— Start Given data —

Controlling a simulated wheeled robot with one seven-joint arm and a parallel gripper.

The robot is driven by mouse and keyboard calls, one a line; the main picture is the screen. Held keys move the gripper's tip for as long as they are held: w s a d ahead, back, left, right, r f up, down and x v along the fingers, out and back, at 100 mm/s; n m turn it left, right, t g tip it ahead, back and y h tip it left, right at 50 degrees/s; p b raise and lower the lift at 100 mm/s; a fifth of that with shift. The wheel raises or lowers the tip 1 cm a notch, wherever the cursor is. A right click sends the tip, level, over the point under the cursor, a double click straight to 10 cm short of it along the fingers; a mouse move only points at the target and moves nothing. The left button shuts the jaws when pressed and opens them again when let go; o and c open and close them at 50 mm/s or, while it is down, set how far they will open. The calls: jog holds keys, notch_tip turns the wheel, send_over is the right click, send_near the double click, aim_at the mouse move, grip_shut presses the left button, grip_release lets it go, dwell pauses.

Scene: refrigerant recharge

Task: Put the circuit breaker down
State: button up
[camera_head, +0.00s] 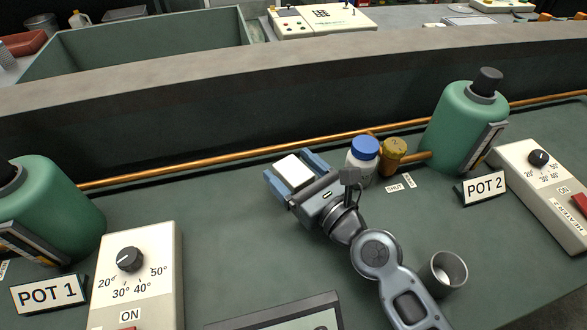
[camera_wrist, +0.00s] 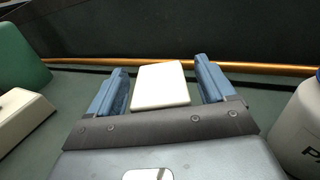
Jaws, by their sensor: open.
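The white, flat, block-like object between my fingers, which I take to be the circuit breaker (camera_head: 293,171), lies at the middle of the green bench. It also shows in the wrist view (camera_wrist: 160,85). My gripper (camera_head: 296,174) is open, with one blue finger on each side of it. In the wrist view a gap shows between the block and each finger (camera_wrist: 161,88). The block appears to rest on the bench top, but its underside is hidden.
A white bottle with a blue cap (camera_head: 362,160) and a brown-yellow valve knob (camera_head: 394,152) stand just right of my gripper. A metal cup (camera_head: 443,272) is near my forearm. A copper pipe (camera_head: 230,159) runs behind. Bench left of my gripper is clear.

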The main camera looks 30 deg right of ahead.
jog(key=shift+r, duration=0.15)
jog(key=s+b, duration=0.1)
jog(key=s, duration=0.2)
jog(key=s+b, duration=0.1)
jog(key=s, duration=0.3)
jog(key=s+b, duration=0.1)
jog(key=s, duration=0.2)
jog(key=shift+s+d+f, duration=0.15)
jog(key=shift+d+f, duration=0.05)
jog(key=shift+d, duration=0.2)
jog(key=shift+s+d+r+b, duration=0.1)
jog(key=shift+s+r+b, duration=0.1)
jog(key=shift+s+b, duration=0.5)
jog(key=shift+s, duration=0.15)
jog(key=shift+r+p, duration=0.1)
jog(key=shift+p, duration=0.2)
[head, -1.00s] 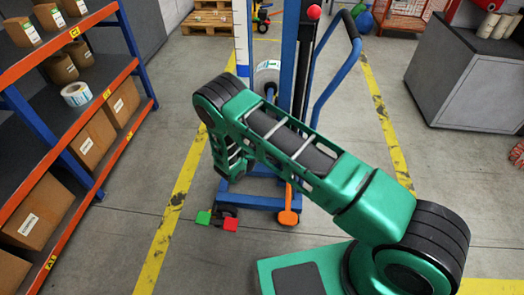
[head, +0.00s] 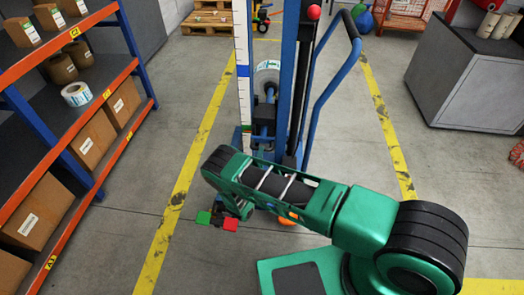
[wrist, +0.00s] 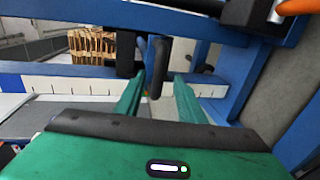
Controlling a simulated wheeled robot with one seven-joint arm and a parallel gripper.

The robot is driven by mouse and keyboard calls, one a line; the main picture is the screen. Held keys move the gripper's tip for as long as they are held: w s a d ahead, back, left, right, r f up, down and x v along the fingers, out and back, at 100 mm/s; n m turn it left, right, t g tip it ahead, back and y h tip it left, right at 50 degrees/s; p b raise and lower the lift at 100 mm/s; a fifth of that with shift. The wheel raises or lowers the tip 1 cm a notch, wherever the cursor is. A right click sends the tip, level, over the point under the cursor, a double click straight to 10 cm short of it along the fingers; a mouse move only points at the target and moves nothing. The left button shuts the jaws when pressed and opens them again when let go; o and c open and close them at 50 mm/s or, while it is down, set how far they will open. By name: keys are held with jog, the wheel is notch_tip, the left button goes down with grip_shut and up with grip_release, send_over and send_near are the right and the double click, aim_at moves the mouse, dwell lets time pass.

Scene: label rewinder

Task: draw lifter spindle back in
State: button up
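The blue lifter's mast (head: 290,75) stands ahead with a white scale (head: 242,60) along its left side. A label roll (head: 267,75) sits at the far end of the lifter's spindle assembly, and a blue cylinder (head: 263,122) and black block show nearer. In the wrist view my gripper (wrist: 161,79) is open, its two green fingers apart. A dark rounded bar (wrist: 157,66) shows between the fingertips, with visible gaps on both sides. I cannot tell whether it is the spindle's handle or how deep it is. My fingers are hidden behind my arm in the head view.
Red (head: 231,225) and green (head: 203,217) blocks sit low by the lifter's base. An orange part (head: 288,221) is partly behind my arm. A shelf (head: 75,130) stands left and a grey cabinet (head: 465,85) right. Floor between the yellow lines is mostly clear.

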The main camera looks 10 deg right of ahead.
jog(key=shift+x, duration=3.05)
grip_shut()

— End Given data —

### Stated task
Repeat the material exactly as it reads, without any of its pictures.

### Response to this task
Controlling a simulated wheeled robot with one seven-joint arm and a parallel gripper.

The robot is driven by mouse and keyboard calls, one a line; the main picture is the screen. Held keys move the gripper's tip for as long as they are held: w s a d ahead, back, left, right, r f up, down and x v along the fingers, out and back, at 100 mm/s; n m turn it left, right, t g tip it ahead, back and y h tip it left, right at 50 degrees/s; p b raise and lower the lift at 100 mm/s; a fifth of that with shift. The wheel raises or lowers the tip 1 cm a notch, wherever the cursor is. A right click sends the tip, level, over the point under the cursor, a double click straight to 10 cm short of it along the fingers; a mouse move only points at the target and moves nothing. The left button shuts the jaws when pressed and opens them again when let go; o and c open and close them at 50 mm/s or, while it is down, set how far they will open. The calls: jog holds keys, notch_tip turns the wheel, send_over is the right click, send_near the double click, aim_at the mouse move, grip_shut presses the left button, grip_release lets it go, dwell pauses.

Scene: refrigerant recharge

Task: Put the circuit breaker down
State: button up
[camera_head, +0.00s] 
[camera_wrist, +0.00s] 
Jaws, by their sensor: open.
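The white, flat, block-like object between my fingers, which I take to be the circuit breaker (camera_head: 293,171), lies at the middle of the green bench. It also shows in the wrist view (camera_wrist: 160,85). My gripper (camera_head: 296,174) is open, with one blue finger on each side of it. In the wrist view a gap shows between the block and each finger (camera_wrist: 161,88). The block appears to rest on the bench top, but its underside is hidden.
A white bottle with a blue cap (camera_head: 362,160) and a brown-yellow valve knob (camera_head: 394,152) stand just right of my gripper. A metal cup (camera_head: 443,272) is near my forearm. A copper pipe (camera_head: 230,159) runs behind. Bench left of my gripper is clear.

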The main camera looks 30 deg right of ahead.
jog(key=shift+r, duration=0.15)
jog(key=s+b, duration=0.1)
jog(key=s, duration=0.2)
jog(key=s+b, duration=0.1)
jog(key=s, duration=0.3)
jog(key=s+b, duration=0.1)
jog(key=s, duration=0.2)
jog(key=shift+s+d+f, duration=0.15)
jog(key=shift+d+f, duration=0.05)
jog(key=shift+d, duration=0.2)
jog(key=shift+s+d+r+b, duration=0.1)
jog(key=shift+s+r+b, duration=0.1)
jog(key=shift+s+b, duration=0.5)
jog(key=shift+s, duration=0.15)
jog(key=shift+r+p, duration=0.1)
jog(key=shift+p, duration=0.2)
[head, -1.00s] 
[head, +0.00s] 
[wrist, +0.00s] 
Controlling a simulated wheeled robot with one seven-joint arm and a parallel gripper.

The robot is driven by mouse and keyboard calls, one a line; the main picture is the screen. Held keys move the gripper's tip for as long as they are held: w s a d ahead, back, left, right, r f up, down and x v along the fingers, out and back, at 100 mm/s; n m turn it left, right, t g tip it ahead, back and y h tip it left, right at 50 degrees/s; p b raise and lower the lift at 100 mm/s; a fifth of that with shift. The wheel raises or lowers the tip 1 cm a notch, wherever the cursor is. A right click sends the tip, level, over the point under the cursor, a double click straight to 10 cm short of it along the fingers; a mouse move only points at the target and moves nothing. The left button shuts the jaws when pressed and opens them again when let go; o and c open and close them at 50 mm/s or, while it is down, set how far they will open. By name: keys are held with jog, the wheel is notch_tip, the left button goes down with grip_shut and up with grip_release, send_over and send_near are the right and the double click, aim_at moves the mouse, dwell lets time pass.

Scene: label rewinder

Task: draw lifter spindle back in
State: button up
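The blue lifter's mast (head: 290,75) stands ahead with a white scale (head: 242,60) along its left side. A label roll (head: 267,75) sits at the far end of the lifter's spindle assembly, and a blue cylinder (head: 263,122) and black block show nearer. In the wrist view my gripper (wrist: 161,79) is open, its two green fingers apart. A dark rounded bar (wrist: 157,66) shows between the fingertips, with visible gaps on both sides. I cannot tell whether it is the spindle's handle or how deep it is. My fingers are hidden behind my arm in the head view.
Red (head: 231,225) and green (head: 203,217) blocks sit low by the lifter's base. An orange part (head: 288,221) is partly behind my arm. A shelf (head: 75,130) stands left and a grey cabinet (head: 465,85) right. Floor between the yellow lines is mostly clear.

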The main camera looks 10 deg right of ahead.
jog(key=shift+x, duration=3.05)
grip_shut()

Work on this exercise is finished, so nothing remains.